Let f be the frequency, v wav the speed, and T the period of a sinusoidal traveling wave. The correct relationship is:
b)f=vwav + T
Since frequency is equal to T=1/f so f=1/T. Vwav is connected to f by the equation v=lambda* frequency. so f=v/lambda. I have to connect the to f= equations inorder to get the relationship. I chose d because it seemed to combine the both.
For a transverse wave on a string the strong displacement is described as y(x,t)=f(x-at), where f is a given function and a is a positive constant. Which of the following does not necessarily follow this statement?
a)the shape of the string at time t=o is given by f(x)
b) the shape of the waveform does not change as it moves along a string
c) the waveform moves in the positive x direction
d) the speed of the waveform is a
e) the speed of the waveform is x/t
When I looked at the function equation y(x,t)=f(x-at). I thought to compare it with y(x,t)=f(kx-wt). I know that f can stand for Sin or Cos. I thought a can not be equal to the speed of the wave since v=w/k would equal it. So I chose d.
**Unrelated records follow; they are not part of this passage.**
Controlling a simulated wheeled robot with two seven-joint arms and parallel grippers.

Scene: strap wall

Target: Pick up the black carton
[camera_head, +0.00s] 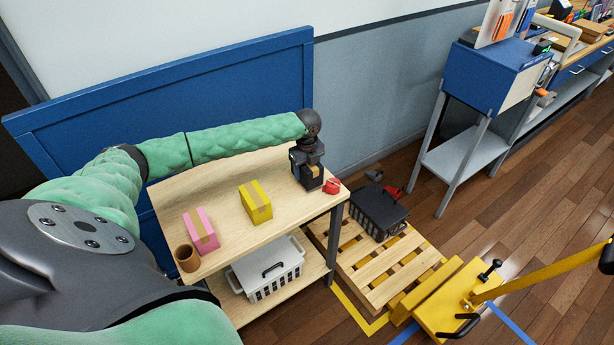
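The black carton (309,183) is a small dark box at the right end of the wooden table top, mostly covered by my left gripper. My left gripper (307,167) points down over it, with its fingers at the carton's upper part. Dark fingers against the dark carton hide whether they are closed on it. The carton appears to be at table level; I cannot tell if it is lifted. My right gripper is out of view.
A yellow carton (256,203), a pink carton (201,231) and a brown cup (187,258) stand on the table (232,179). A red item (332,186) lies right beside the black carton. A white basket (268,270) is below; a black crate (378,212) sits on a pallet (390,262).

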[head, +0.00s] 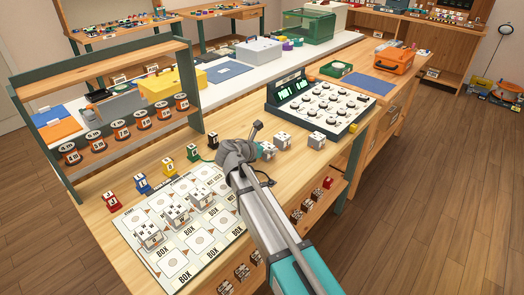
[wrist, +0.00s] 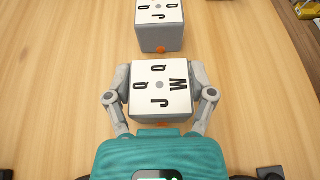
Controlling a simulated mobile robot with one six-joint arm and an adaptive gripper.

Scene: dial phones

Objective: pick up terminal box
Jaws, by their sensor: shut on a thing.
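My gripper (wrist: 160,100) is shut on a grey terminal box (wrist: 161,89) with a white lettered top, one finger on each side of it in the wrist view. I cannot tell whether this box is lifted or still on the wood. Another similar terminal box (wrist: 160,22) stands just beyond it, apart from my gripper. In the head view my gripper hides most of the held box. Two like boxes (head: 283,138) (head: 317,139) stand to its right on the workbench. Several more terminal boxes (head: 150,236) stand on the white printed board.
The printed board (head: 199,243) marked BOX lies front left on the bench (head: 240,121). Small coloured blocks (head: 142,183) line its back edge. A green dial console (head: 320,104) stands at the back right. A wooden rack (head: 115,150) with labelled round pieces stands at the left.

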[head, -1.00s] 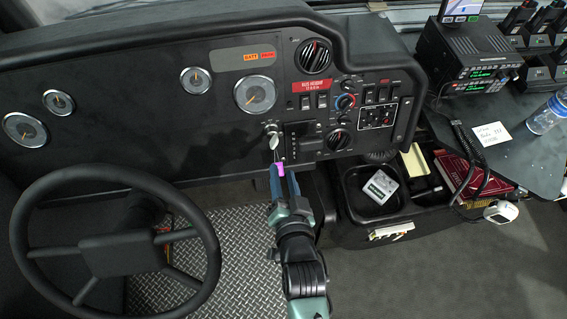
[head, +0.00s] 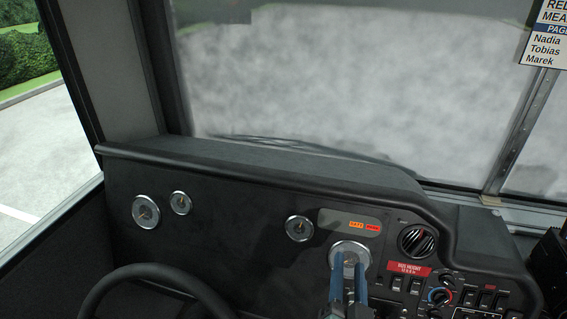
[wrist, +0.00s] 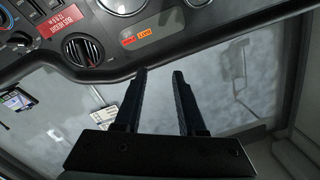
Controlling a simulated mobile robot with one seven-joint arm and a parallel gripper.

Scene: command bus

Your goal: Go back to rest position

Thank you for your help. but it says that you have to connect all three .v,f, and T. I thought of that to f=1/T. How does the second question answer look. I have a question about a few other questions. If I post all my work can I get help
Why would I tell you a is the answer and all the other answers are silly? If you wnat to use d, post d. Have you considered looking at the dimension analysis of answer d? the left side is 1/sec, and the right side is m/s^2. Again, it is silly.
Your presumption of sin or cosine may be correct, but it is not stated in the problem. If the function is of x-at, then x and at have to be same units. Assume x is in meters, so at is in meters. Because t is in seconds, the a must be in meters/seconds, a velocity unit. d is correct. Your logic of choosing d however, defies my understanding.
I knew the dimensional analysis was off for the first. The question to me though sounds like they want you to include v, f, and T in your answering.
For the second one it wanted to know which of the four are not appliable to the equation. Which of the four are wrong to apply to the equation. e is right, c is right because a negative indicates a positive direction or right. From what you said it seems a is right. The only two that can be wrong then is a and b. a has to be right because f(x) indicates the function (sin or cos or another) which can dictates the shape because it indicates where the wave with start 0 or 1. So I think b must be the only one wrong.
e is the only answer inapplicable to the question. Stop thinking sin or cosine function. Pulses, square waves, and triangular waves are quite common.
ok thank you. It just they keep using sin and cosine over and over again the chapter. So I keep thinking I can only apply that.